今年の梅雨明けは7月16日頃だった。
ちょうどその頃、
前日の現地入りで、
中央線をひたすら西へ向かう。
八王子、高尾、大月、甲府を順に通過する。
都市から遠ざかるにつれて、
太陽のエネルギーを強く大きく感じはじめる。
人間中心の世界から、自然中心の世界へ。
空はひろくて、おだやかだ。
空気は濃くて、やわらかい。
はじめて会う仲間たち12人と
登山口周辺の宿に泊まり、
すでに1500mある標高に身体をなじませる。
夜、見あげなくても、星がすぐ目の前にある。
探さなくてもたくさん、大きく瞬いている。
半月もすぐそこに、とてもきれい。
翌朝4時に起床し、準備運動をして、
5時過ぎから登りはじめた。
みずがき山は、
花崗岩でできた標高2230mの岩峰で、
むきだしになった岩肌をよじ登る、
ほどよくワイルドでアドベンチャーな山だ。
山頂へのコースはふたつあり、
今回は一般的な瑞牆山荘からのルートを登った。
登山口からの高低差は720m、
無理はしないペースで、全員無事での、
往路3時間40分、復路3時間30分の登山だった。
登り始めて1時間、
朝早かったせいか、標高のせいか、
後頭部がずきずき痛みはじめた。
もしや高山病かと案じたが、
雑談で気を紛らわせながら進むと、
いつの間にか治ってしまったようだ。
道中、小さな沢を渡ったり、
桃太郎岩と呼ばれる見所を楽しんだり。
きれいに真ふたつに割れた巨石の、
その60㎝ほどの岩のすき間に入りこんでみると、
ほの暗くひんやりとしていて、
なぜだか安心したのが印象深い。
所々で鎖を手繰りよせたり、
この岩どうやって登ったらいいの、
降りるときはどうすればいいの、
というチャレンジがあったり。
からだ全体でぶつかっていけるところが、
ほんとうに愉しい。
力を引きだしてくれるし、与えてもくれる。
わたしがからっぽになる。
それがたまらなくうれしい。
どうしてだろう。
山頂で、また道中でたびたび、
富士山を臨むことができた。
高温多湿のこの時期、
雲や靄がかかってきれいに見えることは稀ときいたが、
まだ気温の上がりきらない午前中だったこともあって、
とてもよく観ることができた。
富士山をみると、わたしはいつも、
仏文学者・青柳瑞穂氏の随筆
「あたたかさ、やわらかさ、しずけさ」を思い出す。
すこし長いが、冒頭を引用してみる。
「富士山の美しさは、高さにあるよりも、むしろ、線にあると思う。
線と線が描き出す形 ー つまり、その優美な姿にあると思う。
そして、この優美な姿のために、じっさいの標高よりは、
かえって低く見えるのではないだろうか。
もしそうだとすれば、富士山は、
あらゆる山岳の生命であり、誇りである高さを、
容姿のために犠牲にしていることになる。
すなわち、富士山は、
丁度いいあんばいに自分の高さを調節しているのだ。
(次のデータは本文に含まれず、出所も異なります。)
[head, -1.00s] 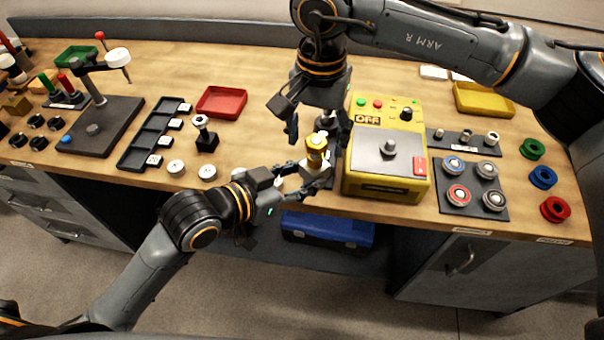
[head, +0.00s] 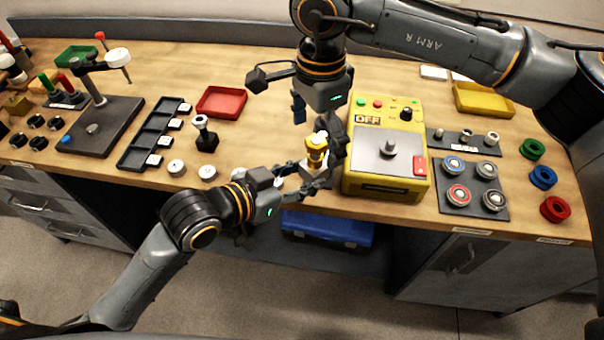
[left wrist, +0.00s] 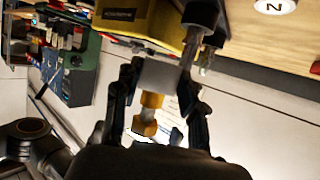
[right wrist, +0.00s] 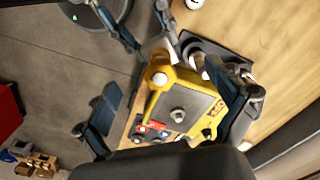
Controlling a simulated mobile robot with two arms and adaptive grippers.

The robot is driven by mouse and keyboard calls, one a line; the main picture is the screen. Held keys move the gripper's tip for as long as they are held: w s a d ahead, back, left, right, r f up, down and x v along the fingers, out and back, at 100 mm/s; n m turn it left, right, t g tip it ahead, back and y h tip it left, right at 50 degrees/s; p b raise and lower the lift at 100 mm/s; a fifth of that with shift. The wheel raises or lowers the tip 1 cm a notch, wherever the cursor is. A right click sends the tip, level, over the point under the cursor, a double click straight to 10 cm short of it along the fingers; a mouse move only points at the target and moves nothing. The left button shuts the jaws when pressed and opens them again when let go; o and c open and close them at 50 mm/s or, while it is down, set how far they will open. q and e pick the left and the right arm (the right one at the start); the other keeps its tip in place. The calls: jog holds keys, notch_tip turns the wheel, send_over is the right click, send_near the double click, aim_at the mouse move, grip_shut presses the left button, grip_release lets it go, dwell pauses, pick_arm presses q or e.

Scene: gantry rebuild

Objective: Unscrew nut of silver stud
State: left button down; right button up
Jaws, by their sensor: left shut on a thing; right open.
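The silver stud (left wrist: 158,73) shows as a pale grey block in the left wrist view, with a golden piece reaching out of it. My left gripper (head: 313,173) is shut on this block at the table's front edge. The golden nut (head: 316,142) stands upright above the block; it also shows in the left wrist view (left wrist: 145,126) and the right wrist view (right wrist: 158,76). My right gripper (head: 318,130) is open above, its fingers on either side of the nut and apart. Whether a finger touches the nut is unclear. The block is partly hidden by the left fingers.
A yellow box (head: 355,185) with buttons and an OFF label stands close on the right. A black stud with a pale top (head: 205,133) stands to the left. A red tray (head: 221,101) lies behind it.

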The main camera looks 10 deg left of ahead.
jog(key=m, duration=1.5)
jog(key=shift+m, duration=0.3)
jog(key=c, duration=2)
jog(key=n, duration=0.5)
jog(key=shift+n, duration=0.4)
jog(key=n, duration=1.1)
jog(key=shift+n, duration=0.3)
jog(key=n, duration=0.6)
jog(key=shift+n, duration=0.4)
」
「ささやかな日本発掘」講談社文芸文庫/初出1960年新潮社
なんてユニークで美しい洞察だろう。
わたしには、
脳みそはこのように用いるのですよ、というお手本にみえる。
こうした先人の情緒にふれると、
日本人であること、日本に生きていることをうれしく思う。
わたしにとって
ふる里でもある東京に戻ってきて、
山や森を歩くように、
この街や雑踏を歩いていけたらと思うのだった。